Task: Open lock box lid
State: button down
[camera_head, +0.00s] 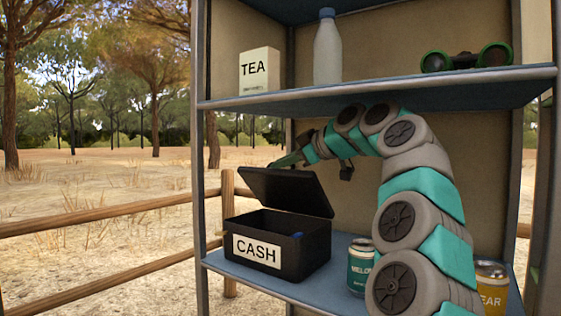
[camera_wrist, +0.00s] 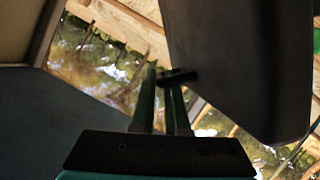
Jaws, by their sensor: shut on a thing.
------------------------
_YOUR GOAL:_
Every line above should be returned word for word, with the pictures left behind.

_FULL RESPONSE:_
Task: Open lock box lid
State: button down
[camera_head, +0.00s] 
[camera_wrist, +0.00s] 
Jaws, by their sensor: shut on a thing.

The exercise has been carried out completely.